Fijar un comienzo definido para establecer, a partir de allí, el nacimiento de un pensar científico, resulta tarea sin duda aventurada. Si bien es cierto que la ciencia, como actividad socialmente organizada, es privativa del mundo moderno, no puede desconocerse que ya se hacía ciencia, de algún modo, en la antigüedad, por lo menos en lo que se refiere a ciertos temas y áreas de conocimiento. La dificultad se presenta por el hecho de que lo científico -como modo específico del conocer- no surge de una vez perfilado y completo, sino que se va conformando en un proceso lento, generalmente discontinuo, en virtud del cual se desliga poco a poco del peso del mito, la religión, la leyenda y la especulación filosófica.

No obstante lo anterior pero obligados, por la fuerza de la exposición, a presentar un primer ejemplo, hemos decidido escoger el caso de la astronomía, la primera disciplina que logró organizar un conjunto sistemático de conocimientos y avanzar en el camino de lo que llamamos pensamiento científico.

Comenzaremos pidiendo al lector que haga uso de su imaginación para que nos acompañe en una experiencia intelectual que puede resultar fascinante: queremos que contemple -o que, si ello no es posible, se represente- un cielo estrellado, una límpida noche, como si no conociera en absoluto qué son las estrellas y planetas, como si no supiera nada acerca de la constitución de esos astros y de las vertiginosas distancias a que se encuentran de nosotros. Que se olvide por un momento de todo el saber astronómico que posea, de todos los datos [Para una definición más rigurosa del concepto de dato v.
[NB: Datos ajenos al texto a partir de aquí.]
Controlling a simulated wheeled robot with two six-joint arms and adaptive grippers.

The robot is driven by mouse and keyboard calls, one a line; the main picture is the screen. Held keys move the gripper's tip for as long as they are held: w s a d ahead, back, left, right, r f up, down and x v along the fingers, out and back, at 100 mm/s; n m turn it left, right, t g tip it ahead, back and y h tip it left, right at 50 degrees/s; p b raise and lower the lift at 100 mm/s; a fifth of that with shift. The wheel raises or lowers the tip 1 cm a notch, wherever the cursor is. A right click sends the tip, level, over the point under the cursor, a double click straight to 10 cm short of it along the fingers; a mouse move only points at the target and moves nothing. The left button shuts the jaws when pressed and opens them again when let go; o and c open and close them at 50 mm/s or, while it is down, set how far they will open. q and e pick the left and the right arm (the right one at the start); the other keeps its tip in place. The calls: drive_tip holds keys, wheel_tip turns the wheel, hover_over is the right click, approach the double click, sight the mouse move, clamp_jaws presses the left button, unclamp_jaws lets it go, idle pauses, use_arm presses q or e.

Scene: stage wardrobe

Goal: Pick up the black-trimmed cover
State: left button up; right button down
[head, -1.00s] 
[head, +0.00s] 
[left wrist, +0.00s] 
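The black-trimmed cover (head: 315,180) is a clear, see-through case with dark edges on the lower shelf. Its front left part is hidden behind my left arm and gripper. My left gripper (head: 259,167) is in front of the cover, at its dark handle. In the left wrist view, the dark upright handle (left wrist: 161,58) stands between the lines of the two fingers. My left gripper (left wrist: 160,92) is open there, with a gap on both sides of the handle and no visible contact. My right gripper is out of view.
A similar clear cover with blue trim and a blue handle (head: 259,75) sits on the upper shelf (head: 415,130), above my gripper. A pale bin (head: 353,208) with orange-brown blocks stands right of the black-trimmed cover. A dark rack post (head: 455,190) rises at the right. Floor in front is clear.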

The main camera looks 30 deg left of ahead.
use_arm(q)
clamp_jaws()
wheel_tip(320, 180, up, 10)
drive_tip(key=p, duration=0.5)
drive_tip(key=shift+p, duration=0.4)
El Proceso de Investigación, Ed. Panapo, Caracas, 1994, pág. 117-8.] y teorías que conozca, y adopte una mirada ingenua. Que interrogue a esos increíbles puntos de luz, a la circular y familiar forma de la Luna, y se concentre en contemplarlos con detenimiento.

Si logra hacerlo, si puede desprenderse por un momento de la actitud mental del hombre contemporáneo, estará en condiciones de entender quizás el sentimiento inefable que originó tantas cosmogonías y religiones, los mitos de tan diferentes culturas, algunas preocupaciones constantes de filósofos, teólogos y poetas. Podrá iniciarse, también, en un camino que nos lleva, casi directamente, hasta lo que hoy llamamos el pensamiento científico, porque la astronomía es, históricamente, una de las primeras construcciones intelectuales de la humanidad que puede llamarse ciencia. Esta aventura singular y sugerente del espíritu comenzó por un proceso que, en rigor, lleva hoy el nombre de observación sistemática. Veamos en qué consiste.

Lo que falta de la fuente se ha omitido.